M. Arnaud FLEURY . - Trinité-et-Tobago est un producteur important de pétrole et de gaz.

M. Nasser EL MAMOUNE . - Nos entreprises proposant des produits parapétroliers et para-gaziers, de la robinetterie industrielle par exemple, sont déjà présents sur le marché.

M. Arnaud FLEURY . - En Haïti, les financements sont essentiellement fournis par les bailleurs de fond. Quelles opportunités existent pour les PME ?

M. Nasser EL MAMOUNE . - La situation de Haïti est particulière, puisqu'il est le pays le moins riche de la région. Cependant, compte tenu des financements multilatéraux, des opportunités existent dans les domaines des infrastructures, de l'habitat, de l'eau et des déchets.

M. Arnaud FLEURY . - Devexport est l'une des rares sociétés de commerce française installées à Cuba. Elle y réalise une partie substantielle de son chiffre d'affaires. La présence française reste faible à Cuba. Quels conseils donner aux entreprises intéressées par ce marché ?

Mme Perrine BUHLER . - Devexport est une société de commerce internationale de biens d'équipement industriel. Or, l'aspect industriel est essentiel pour s'enraciner dans un pays, puisque la technologie et l'origine des équipements impliquent la livraison de nouveaux équipements et de pièces de remplacement.
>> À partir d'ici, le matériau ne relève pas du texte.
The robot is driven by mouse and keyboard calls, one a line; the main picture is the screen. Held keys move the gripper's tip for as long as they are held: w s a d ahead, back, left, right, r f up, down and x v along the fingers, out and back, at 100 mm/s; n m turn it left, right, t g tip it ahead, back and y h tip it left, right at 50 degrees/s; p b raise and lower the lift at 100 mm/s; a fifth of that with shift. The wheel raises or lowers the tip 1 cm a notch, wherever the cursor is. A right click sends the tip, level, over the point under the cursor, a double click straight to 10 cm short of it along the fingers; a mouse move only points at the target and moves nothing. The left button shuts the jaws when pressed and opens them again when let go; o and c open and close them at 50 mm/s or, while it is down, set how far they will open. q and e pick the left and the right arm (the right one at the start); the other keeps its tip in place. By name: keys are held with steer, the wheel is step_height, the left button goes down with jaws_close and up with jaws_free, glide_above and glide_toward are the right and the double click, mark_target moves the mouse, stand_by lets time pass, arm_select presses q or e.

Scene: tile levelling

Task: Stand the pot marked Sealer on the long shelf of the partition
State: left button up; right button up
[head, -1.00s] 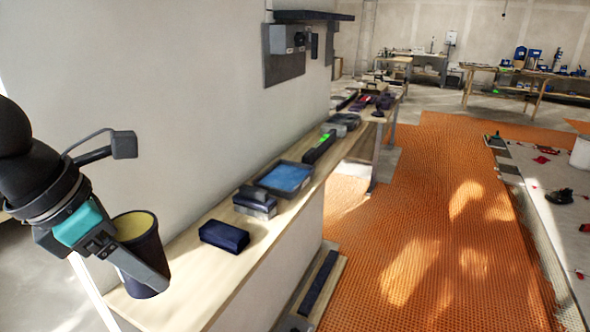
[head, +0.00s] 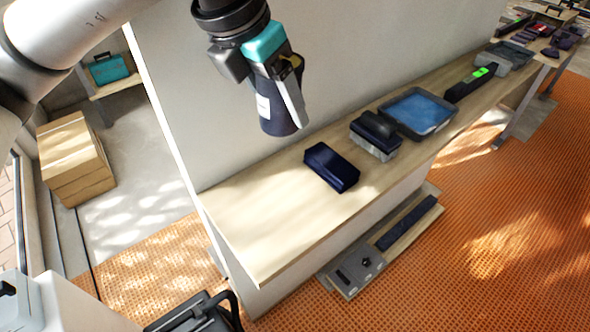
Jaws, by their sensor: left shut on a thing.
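My left gripper (head: 283,90) is shut on a dark navy pot (head: 275,118). The pot has a pale label on its side, but I cannot read it. It hangs roughly upright in front of the white partition wall, apparently above the shelf. The long wooden shelf (head: 262,222) runs from the near end of the partition away to the upper right. Its near end is bare. My right gripper is not in view.
On the shelf are a dark navy box (head: 331,166), a grey-and-black block (head: 375,135), a tray with a blue inside (head: 419,112) and a black level with a green light (head: 471,82). Cardboard boxes (head: 75,160) stand left. A lower ledge (head: 352,268) holds dark items.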

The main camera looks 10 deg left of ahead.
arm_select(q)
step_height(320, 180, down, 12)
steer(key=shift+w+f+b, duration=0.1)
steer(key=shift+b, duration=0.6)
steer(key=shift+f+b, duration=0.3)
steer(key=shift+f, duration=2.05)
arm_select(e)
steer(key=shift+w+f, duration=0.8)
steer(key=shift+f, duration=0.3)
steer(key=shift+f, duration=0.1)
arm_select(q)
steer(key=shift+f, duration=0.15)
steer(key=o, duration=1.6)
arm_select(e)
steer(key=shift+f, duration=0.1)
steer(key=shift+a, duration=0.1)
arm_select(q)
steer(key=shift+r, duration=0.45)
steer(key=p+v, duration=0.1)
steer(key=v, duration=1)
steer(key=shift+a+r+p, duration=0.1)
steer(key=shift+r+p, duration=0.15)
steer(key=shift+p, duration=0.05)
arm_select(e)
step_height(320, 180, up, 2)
Le problème le plus prégnant à Cuba réside dans l'embargo américain qui contraint les relations commerciales depuis plus de cinquante ans.
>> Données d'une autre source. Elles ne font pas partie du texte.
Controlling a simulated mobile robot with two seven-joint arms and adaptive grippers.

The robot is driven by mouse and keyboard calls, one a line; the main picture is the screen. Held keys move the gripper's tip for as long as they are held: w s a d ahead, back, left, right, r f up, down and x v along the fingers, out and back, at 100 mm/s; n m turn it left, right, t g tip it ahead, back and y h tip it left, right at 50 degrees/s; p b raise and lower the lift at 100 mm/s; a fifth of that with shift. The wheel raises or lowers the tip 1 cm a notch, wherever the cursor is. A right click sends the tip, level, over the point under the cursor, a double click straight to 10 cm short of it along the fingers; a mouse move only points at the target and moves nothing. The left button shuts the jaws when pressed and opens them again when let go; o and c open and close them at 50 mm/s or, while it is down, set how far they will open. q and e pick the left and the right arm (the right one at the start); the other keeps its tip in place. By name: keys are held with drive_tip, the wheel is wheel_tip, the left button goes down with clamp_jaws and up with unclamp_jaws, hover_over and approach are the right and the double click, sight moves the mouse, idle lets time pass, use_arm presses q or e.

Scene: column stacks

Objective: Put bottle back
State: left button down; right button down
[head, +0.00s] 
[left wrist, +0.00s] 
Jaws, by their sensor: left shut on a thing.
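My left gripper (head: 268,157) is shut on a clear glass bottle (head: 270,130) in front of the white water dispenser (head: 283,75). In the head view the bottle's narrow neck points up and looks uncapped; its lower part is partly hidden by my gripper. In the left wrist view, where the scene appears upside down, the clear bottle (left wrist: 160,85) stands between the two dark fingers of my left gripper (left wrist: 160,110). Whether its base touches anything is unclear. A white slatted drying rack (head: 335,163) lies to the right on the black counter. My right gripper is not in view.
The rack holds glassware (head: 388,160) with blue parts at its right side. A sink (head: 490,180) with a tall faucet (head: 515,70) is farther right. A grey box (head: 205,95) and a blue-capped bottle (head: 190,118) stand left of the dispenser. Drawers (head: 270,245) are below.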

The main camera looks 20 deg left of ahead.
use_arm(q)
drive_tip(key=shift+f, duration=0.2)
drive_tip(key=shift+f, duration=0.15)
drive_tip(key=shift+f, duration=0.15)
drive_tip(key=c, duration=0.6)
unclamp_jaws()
M. Arnaud FLEURY . - Est-il possible de vendre directement à Cuba sans subir de représailles américaines ?

Mme Perrine BUHLER . - Théoriquement, l'embargo américain ne s'applique pas extra-territorialement ; néanmoins, les Américains tentent de l'appliquer à des sociétés possédant des intérêts aux États-Unis. Par conséquent, de nombreux grands groupes préfèrent travailler aux États-Unis qu'à Cuba, leur marché étant plus grand.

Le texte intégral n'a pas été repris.